The kernel and the hardware coordinate a mapping of these virtual and physical addresses for the CPU, called "address translation," to locate the process in memory.

A PA-RISC virtual address consists of a space identifier (SID) and an offset.

  • Each space ID represents a 4 GB unit of virtual memory.

  • The offset portion of a virtual address is the offset into this space.

Table 1-1 Format of a 48-bit virtual address

Space ID(16 bits)Offset(32 bits)

 

Every process running on a PA-RISC processor shares a 48-bit (or larger, depending on HP-PA architecture version) global virtual address space with the kernel and with all other processes running on that machine. Although any process can create and attempt to read or write any virtual address, the kernel uses page granularity access control mechanisms to prevent unwanted interference between processes.

When a virtual page is "paged" into physical memory, free physical pages are allocated to it from the free list. These pages may be randomly scattered throughout the memory depending on their usage history. Translations are needed to tell the processor where the virtual pages are loaded. The process of translating the virtual into physical address is called virtual address translation.

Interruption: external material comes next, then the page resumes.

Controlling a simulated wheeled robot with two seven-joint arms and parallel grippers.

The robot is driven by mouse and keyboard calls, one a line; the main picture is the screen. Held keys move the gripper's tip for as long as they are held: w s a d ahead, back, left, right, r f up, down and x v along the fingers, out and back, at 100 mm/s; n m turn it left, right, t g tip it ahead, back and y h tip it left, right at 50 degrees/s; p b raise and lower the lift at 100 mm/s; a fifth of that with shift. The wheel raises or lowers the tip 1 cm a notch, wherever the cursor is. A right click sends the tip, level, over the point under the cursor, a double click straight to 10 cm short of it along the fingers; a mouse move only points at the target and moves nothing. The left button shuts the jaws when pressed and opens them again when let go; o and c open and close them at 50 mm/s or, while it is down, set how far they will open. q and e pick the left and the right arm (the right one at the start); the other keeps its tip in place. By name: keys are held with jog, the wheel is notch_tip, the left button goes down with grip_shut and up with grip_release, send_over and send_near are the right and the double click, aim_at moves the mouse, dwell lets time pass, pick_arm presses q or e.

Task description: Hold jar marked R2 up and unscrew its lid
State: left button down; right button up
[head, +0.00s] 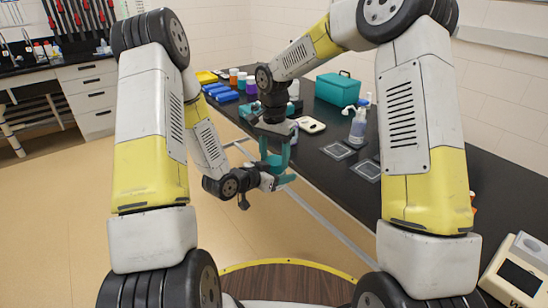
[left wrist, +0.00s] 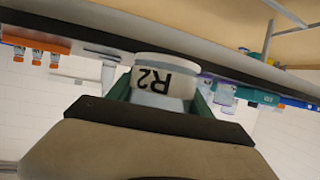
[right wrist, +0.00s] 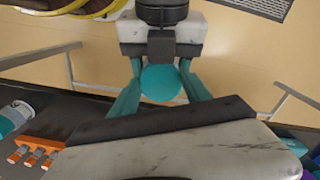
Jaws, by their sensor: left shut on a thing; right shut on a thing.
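The jar marked R2 (left wrist: 165,80) shows in the left wrist view with its white label upside down. My left gripper (left wrist: 170,95) is shut around it, a teal finger on each side. The jar's round teal lid (right wrist: 161,83) shows from above in the right wrist view. My right gripper (right wrist: 160,95) is shut on the lid with teal fingers on both sides. In the head view my right gripper (head: 276,158) points down and meets my left gripper (head: 277,180), which comes in sideways below it. The jar is held in the air before the bench and is mostly hidden there.
The black bench (head: 320,175) runs along the right. It bears a teal box (head: 338,89), a pump bottle (head: 358,127), a white device (head: 310,125) and several coloured bottles. A white instrument (head: 515,270) stands at the near right. The floor (head: 60,215) at left is clear.

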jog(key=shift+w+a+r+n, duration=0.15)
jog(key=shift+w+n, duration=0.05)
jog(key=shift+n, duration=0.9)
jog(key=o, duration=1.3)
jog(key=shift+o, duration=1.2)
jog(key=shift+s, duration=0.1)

Potentially the virtual address space can be much greater than the physical address space. The virtual memory system enables the CPU to execute programs much larger than the available physical memory and allows you run many more programs at a time than you could without a virtual memory system.

Demand Paging

For a process to execute, all the structures for data, text, and so on have to be set up. However, pages are not loaded in memory until they are "demanded" by a process -- hence the term, demand paging. Demand paging allows the various parts of a process to be brought into physical memory as the process needs them to execute. Only the working set of the process, not the entire process, need be in memory at one time. A translation is not established until the actual page is accessed.



[1] When virtual translation must be turned off (the D and I bits are off), pages are accessed by their absolute addresses.